DIRECTIONS:
Go through the data below and copy it exactly, skipping every picture.

***** INPUT *****

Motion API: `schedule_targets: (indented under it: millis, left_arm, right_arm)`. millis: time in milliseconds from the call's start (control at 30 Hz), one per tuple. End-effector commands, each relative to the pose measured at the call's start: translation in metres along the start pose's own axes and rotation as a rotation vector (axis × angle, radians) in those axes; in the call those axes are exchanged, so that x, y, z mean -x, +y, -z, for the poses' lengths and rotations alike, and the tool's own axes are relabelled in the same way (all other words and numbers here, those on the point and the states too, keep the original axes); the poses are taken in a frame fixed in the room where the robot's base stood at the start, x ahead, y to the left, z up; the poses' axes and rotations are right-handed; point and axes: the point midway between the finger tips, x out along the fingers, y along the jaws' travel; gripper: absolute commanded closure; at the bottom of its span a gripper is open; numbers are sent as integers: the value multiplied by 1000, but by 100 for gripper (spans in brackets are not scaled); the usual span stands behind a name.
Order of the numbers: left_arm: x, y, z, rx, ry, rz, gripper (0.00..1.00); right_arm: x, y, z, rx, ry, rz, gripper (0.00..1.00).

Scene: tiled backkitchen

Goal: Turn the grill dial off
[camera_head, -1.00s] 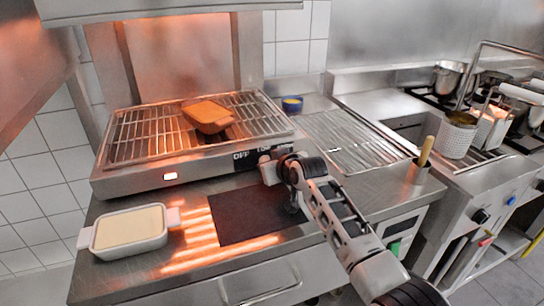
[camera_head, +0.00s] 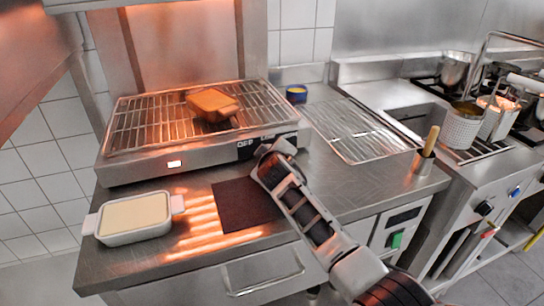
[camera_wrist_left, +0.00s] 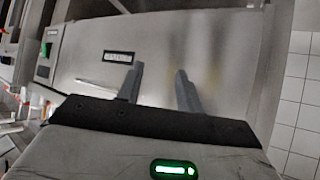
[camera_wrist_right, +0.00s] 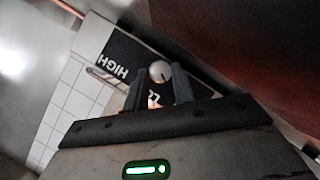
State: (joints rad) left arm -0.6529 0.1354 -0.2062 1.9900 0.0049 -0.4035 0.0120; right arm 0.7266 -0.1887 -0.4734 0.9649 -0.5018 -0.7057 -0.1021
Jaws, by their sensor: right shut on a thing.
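The grill (camera_head: 175,165) stands at the back of the steel counter, with an orange-lit dish on its rack. The front panel carries a dark label (camera_head: 246,151) reading OFF at its right end. My right gripper (camera_head: 268,152) is at this end and hides the dial in the head view. In the right wrist view the round pale dial (camera_wrist_right: 160,71) sits between the fingertips of my right gripper (camera_wrist_right: 158,82), beside HIGH lettering. The fingers are shut on it. My left gripper (camera_wrist_left: 160,78) is open and empty in the left wrist view, facing a steel front.
A white dish (camera_head: 135,218) stands on the counter's front left, and a dark mat (camera_head: 245,207) lies below the grill. The orange-lit dish (camera_head: 212,104) is on the grill.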

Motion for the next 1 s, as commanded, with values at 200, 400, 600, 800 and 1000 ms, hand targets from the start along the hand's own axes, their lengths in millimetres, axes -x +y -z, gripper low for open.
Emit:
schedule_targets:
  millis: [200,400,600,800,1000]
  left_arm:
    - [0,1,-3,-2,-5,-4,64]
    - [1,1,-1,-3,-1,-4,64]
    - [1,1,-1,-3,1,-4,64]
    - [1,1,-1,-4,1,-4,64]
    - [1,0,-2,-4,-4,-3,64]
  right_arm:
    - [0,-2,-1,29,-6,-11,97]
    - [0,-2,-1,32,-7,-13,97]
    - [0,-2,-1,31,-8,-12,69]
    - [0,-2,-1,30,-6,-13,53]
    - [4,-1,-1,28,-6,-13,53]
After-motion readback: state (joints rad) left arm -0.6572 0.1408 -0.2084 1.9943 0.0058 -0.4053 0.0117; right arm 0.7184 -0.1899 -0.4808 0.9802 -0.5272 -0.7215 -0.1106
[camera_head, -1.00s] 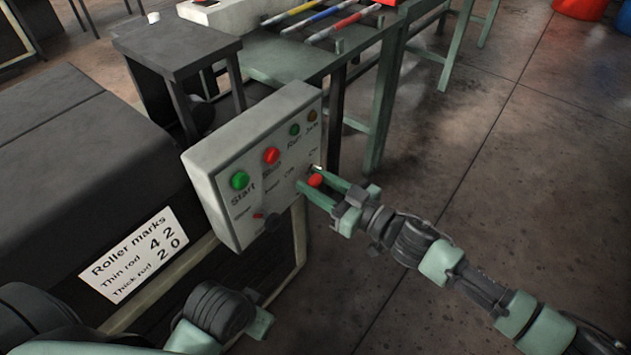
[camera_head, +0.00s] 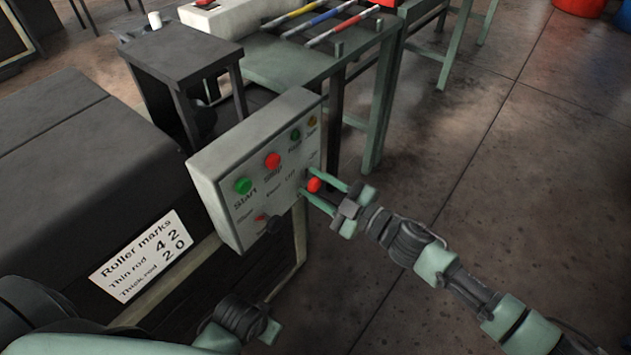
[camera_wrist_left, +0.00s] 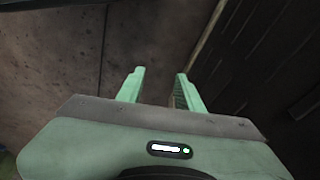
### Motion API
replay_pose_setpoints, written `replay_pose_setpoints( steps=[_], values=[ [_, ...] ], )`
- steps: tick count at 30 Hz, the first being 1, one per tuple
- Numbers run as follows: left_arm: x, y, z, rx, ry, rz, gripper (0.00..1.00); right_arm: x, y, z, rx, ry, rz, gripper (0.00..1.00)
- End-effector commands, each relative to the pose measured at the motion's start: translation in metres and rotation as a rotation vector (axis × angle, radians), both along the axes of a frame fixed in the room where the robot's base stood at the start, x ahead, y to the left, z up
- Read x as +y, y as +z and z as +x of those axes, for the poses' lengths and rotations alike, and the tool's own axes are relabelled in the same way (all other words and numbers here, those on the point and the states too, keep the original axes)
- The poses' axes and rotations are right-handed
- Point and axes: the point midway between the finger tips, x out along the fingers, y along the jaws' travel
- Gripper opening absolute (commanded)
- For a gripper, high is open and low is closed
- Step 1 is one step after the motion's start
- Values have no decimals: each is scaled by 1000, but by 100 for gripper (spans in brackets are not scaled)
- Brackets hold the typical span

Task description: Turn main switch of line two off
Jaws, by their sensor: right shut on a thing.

*****

THE SOLUTION:
Motion API: `schedule_targets: (indented under it: millis, left_arm, right_arm)`. millis: time in milliseconds from the call's start (control at 30 Hz), one per tuple. End-effector commands, each relative to the pose measured at the call's start: translation in metres along the start pose's own axes and rotation as a rotation vector (axis × angle, radians) in those axes; in the call those axes are exchanged, so that x, y, z mean -x, +y, -z, for the poses' lengths and rotations alike, and the tool's own axes are relabelled in the same way (all other words and numbers here, those on the point and the states too, keep the original axes); the poses are taken in a frame fixed in the room where the robot's base stood at the start, x ahead, y to the left, z up; the poses' axes and rotations are right-handed; point and axes: the point midway between the finger tips, x out along the fingers, y along the jaws' travel; gripper: absolute commanded closure; at the bottom of its span a gripper is open; numbers are sent as integers: the value multiplied by 1000, but by 100 for gripper (spans in brackets are not scaled); the usual span stands behind a name.
Order of the numbers: left_arm: x, y, z, rx, ry, rz, gripper (0.00..1.00); right_arm: x, y, z, rx, ry, rz, gripper (0.00..1.00).

Scene: tiled backkitchen

Goal: Turn the grill dial off
[camera_head, -1.00s] 
[camera_head, +0.00s] 
[camera_wrist_left, +0.00s] 
[camera_wrist_right, +0.00s] 
State: (joints rad) left arm -0.6529 0.1354 -0.2062 1.9900 0.0049 -0.4035 0.0120; right arm 0.7266 -0.1887 -0.4734 0.9649 -0.5018 -0.7057 -0.1021
Jaws, by their sensor: right shut on a thing.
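The grill (camera_head: 175,165) stands at the back of the steel counter, with an orange-lit dish on its rack. The front panel carries a dark label (camera_head: 246,151) reading OFF at its right end. My right gripper (camera_head: 268,152) is at this end and hides the dial in the head view. In the right wrist view the round pale dial (camera_wrist_right: 160,71) sits between the fingertips of my right gripper (camera_wrist_right: 158,82), beside HIGH lettering. The fingers are shut on it. My left gripper (camera_wrist_left: 160,78) is open and empty in the left wrist view, facing a steel front.
A white dish (camera_head: 135,218) stands on the counter's front left, and a dark mat (camera_head: 245,207) lies below the grill. The orange-lit dish (camera_head: 212,104) is on the grill.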

Motion for the next 1 s, as commanded, with values at 200, 400, 600, 800 and 1000 ms, hand targets from the start along the hand's own axes, their lengths in millimetres, axes -x +y -z, gripper low for open.
Emit:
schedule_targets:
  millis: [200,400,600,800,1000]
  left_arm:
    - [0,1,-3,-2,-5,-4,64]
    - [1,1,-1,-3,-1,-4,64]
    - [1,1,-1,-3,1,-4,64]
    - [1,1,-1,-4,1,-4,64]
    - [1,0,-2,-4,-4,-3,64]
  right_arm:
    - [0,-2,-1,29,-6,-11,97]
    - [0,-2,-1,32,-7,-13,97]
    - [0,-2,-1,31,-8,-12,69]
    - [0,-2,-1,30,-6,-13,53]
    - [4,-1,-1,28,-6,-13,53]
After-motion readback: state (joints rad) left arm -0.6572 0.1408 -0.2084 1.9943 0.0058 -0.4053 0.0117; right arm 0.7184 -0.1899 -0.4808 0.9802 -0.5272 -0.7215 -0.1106
[camera_head, -1.00s] 
[camera_head, +0.00s] 
[camera_wrist_left, +0.00s] 
### Motion API
replay_pose_setpoints, written `replay_pose_setpoints( steps=[_], values=[ [_, ...] ], )`
- steps: tick count at 30 Hz, the first being 1, one per tuple
- Numbers run as follows: left_arm: x, y, z, rx, ry, rz, gripper (0.00..1.00); right_arm: x, y, z, rx, ry, rz, gripper (0.00..1.00)
- End-effector commands, each relative to the pose measured at the motion's start: translation in metres and rotation as a rotation vector (axis × angle, radians), both along the axes of a frame fixed in the room where the robot's base stood at the start, x ahead, y to the left, z up
- Read x as +y, y as +z and z as +x of those axes, for the poses' lengths and rotations alike, and the tool's own axes are relabelled in the same way (all other words and numbers here, those on the point and the states too, keep the original axes)
- The poses' axes and rotations are right-handed
- Point and axes: the point midway between the finger tips, x out along the fingers, y along the jaws' travel
- Gripper opening absolute (commanded)
- For a gripper, high is open and low is closed
- Step 1 is one step after the motion's start
- Values have no decimals: each is scaled by 1000, but by 100 for gripper (spans in brackets are not scaled)
- Brackets hold the typical span

Task description: Turn main switch of line two off
Jaws, by their sensor: right shut on a thing.

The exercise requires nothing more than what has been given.